We can imagine how being in Gallipoli on ANZAC day would be emotional and surreal because being there on any given Monday like we were, it still felt pretty special!
If there is anything anyone should take away is that war destroys lives and causes loss of life. However we cannot change the way things are but what we can do is pay our respect and remember those who have lost their lives in battle. And to also support those servicemen and women who serve our countries: in the past, present and future. LEST WE FORGET.
With a population of 14 million, the traffic in Istanbul was brutal. We arrived on a Saturday afternoon and it took us almost 3 hours to get from the airport to our hotel. Amazingly though, the mood of the drivers were calm and cooperative. There were no horns blaring or road rage – everyone navigated the tight streets and occasionally the one-lane two-way streets with ease. We reversed several times down narrow roads to let oncoming traffic pass before we could proceed. It was all very civilised.
We were staying only a minute walk away from Taksim Square, which was heavily patrolled by riot police most evenings (following the protests back in June). Istiklal Caddesi (Independence Ave) is the main pedestrian street that people funnel down from Taksim Square. It is filled with shops and restaurants and dessert places…. YUM… teeming with people of an evening. It definitely is worth a visit even just to people watch!
One of our “things” when travelling is to visit UNESCO World Heritage sites when and where we can. Its kind of our unofficial bucket list. So a visit to the historical area of Istanbul was on the cards. We didn’t get to see everything considered to be part of the historical areas but we did see several very incredible things.
Istanbul, although is the largest city in Turkey, is not the capital. It is a city that is steeped in history. It once was the capital of Eastern Roman Empire (it was known then as Byzantium) and then subsequently the Ottoman Empire (to which it was then known as Constantinople). Ankara became the capital of Turkey, post World War I.

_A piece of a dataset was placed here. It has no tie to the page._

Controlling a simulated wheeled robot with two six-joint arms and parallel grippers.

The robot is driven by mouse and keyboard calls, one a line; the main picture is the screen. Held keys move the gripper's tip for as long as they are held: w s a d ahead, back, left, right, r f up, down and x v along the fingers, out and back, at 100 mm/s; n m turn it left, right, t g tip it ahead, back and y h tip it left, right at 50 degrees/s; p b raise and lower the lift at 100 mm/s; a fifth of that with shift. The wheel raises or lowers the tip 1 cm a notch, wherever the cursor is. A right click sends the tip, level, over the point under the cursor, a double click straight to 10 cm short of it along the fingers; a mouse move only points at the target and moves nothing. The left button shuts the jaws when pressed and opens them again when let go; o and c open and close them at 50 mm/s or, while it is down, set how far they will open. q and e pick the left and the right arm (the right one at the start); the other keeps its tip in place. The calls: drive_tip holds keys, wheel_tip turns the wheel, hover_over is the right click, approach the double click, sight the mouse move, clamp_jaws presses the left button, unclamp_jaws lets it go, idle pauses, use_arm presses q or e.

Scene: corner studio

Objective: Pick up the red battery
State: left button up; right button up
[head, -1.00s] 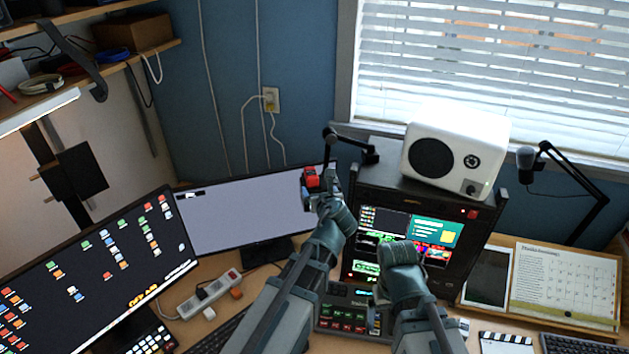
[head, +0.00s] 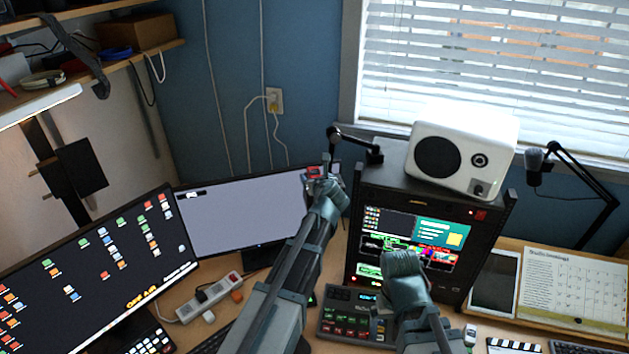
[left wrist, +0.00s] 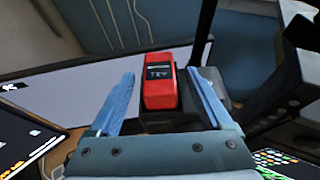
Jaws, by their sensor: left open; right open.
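The red battery (left wrist: 160,83) is a red block with a dark label on its face. In the left wrist view it stands between the two blue fingers of my left gripper (left wrist: 165,95), with gaps visible on both sides. It also shows in the head view (head: 314,173), small and partly hidden by the gripper. A dark block sits behind and below it in the wrist view; I cannot tell what it is. My left gripper (head: 322,176) is open around the battery. My right gripper (head: 385,312) points down over the control panel (head: 352,315), its fingers mostly hidden by its wrist.
A black equipment rack (head: 495,225) with a white speaker (head: 500,150) on top stands right of my left gripper. A grey monitor (head: 225,225) is behind the left arm. A power strip (head: 212,297) lies on the desk. A microphone arm (head: 590,185) stands at right.

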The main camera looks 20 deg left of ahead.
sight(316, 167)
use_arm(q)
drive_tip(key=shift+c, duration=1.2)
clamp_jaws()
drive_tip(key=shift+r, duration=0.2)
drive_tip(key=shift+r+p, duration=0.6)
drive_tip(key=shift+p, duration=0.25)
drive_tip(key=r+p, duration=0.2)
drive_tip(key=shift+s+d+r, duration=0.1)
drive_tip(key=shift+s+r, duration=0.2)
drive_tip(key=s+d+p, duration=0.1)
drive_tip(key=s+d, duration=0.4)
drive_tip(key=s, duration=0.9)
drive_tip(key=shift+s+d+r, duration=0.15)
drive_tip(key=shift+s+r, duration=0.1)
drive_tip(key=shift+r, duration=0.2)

It is from the grounds of this palace that we saw Istanbul straddling Europe and Asia. Simply being in Turkey meant that we were going to be visiting two continents 🙂
The main entrance fee (approximately 25 Turkish Lira) to the palace allows you to visit the exhibits of the museum which are divided into the different buildings throughout. There are sections for the treasury, Sacred Relics, portraits, armoury and clocks. The collection of armoury and clocks were exceptionally fascinating. To visit the Harem was an additional fee which we didn’t care to visit.
One thing we can say we have seen is one of the largest diamonds in the world. The 86-carat pear-shaped Spoonmaker’s Diamond. The tale of its discovery was that a fisherman found the diamond amongst some rubbish and was traded 3 spoons for it. Somehow, that doesn’t seem like a fair trade!
This is definitely an ancient wonder of the world although, maybe not one of the 7, it still is an amazing piece of architecture. Also known as St Sophia or Aya Sophia, it was built in 6th Century. It started as a Greek Orthodox church before later becoming an imperial mosque and now a museum. There are still representation of both religions throughout the building.
The dome is probably what is most impressive for something that was built so long ago. Words and photos cannot do this place justice, a case of you just got to see it to feel it and be wow-ed.
Entrance Fee: Yes – approximately 25 Turkish Lira
Known to the locals as Sultanahmet Mosque, it was built in the mid 1500s. It is referred to as the Blue Mosque due to the blue tiles in its interior and around the dome.
Looking around and up once inside is simply magnificent. We could only look around in complete awe at the large pillars, arches and dome.
In the main dome, there is a triangular frame housing 3 ostrich eggs which is said to repel spiders. We thought this to be a very handy natural solution to the spiders in summer back home however didn’t think we would manage to track any down to bring back.
There is no fee to enter however dress appropriately. We know this sounds REALLY obvious but if not dressed appropriately, there are blue garments and shawls that they hand out at the entrance which is to be worn before you can proceed. This advice is directed at both men and women as anyone in shorts will be given the blue garment (worn like a sarong). Women need to ensure their head/hair is covered. Shoes will also need to be removed and plastic bags are provided to carry shoes through the mosque.
The Hippodrome was probably the least compelling of the ancient sites we saw in Istanbul and possibly in Turkey. There was not much to see except a couple of obelisks (without trying to downplay it) but probably because it had been a long day for us, we were also getting weary. Good ole jet-lag rearing its ugly head!
So our first day in Turkey was jam-packed and a few additional highlights that were not UNESCO related would have been that we ate our first kebab (in a shop called Pudding House that Bill Clinton also ate in) and visited the Spice Market where we got to try the real-deal Turkish Delight. Sadly the Grand Bazaar was closed on Sundays and we would not get an opportunity to visit it.
Due to our limited time in Turkey, we were moving on the following day, so we will one day have to go back to explore Istanbul some more!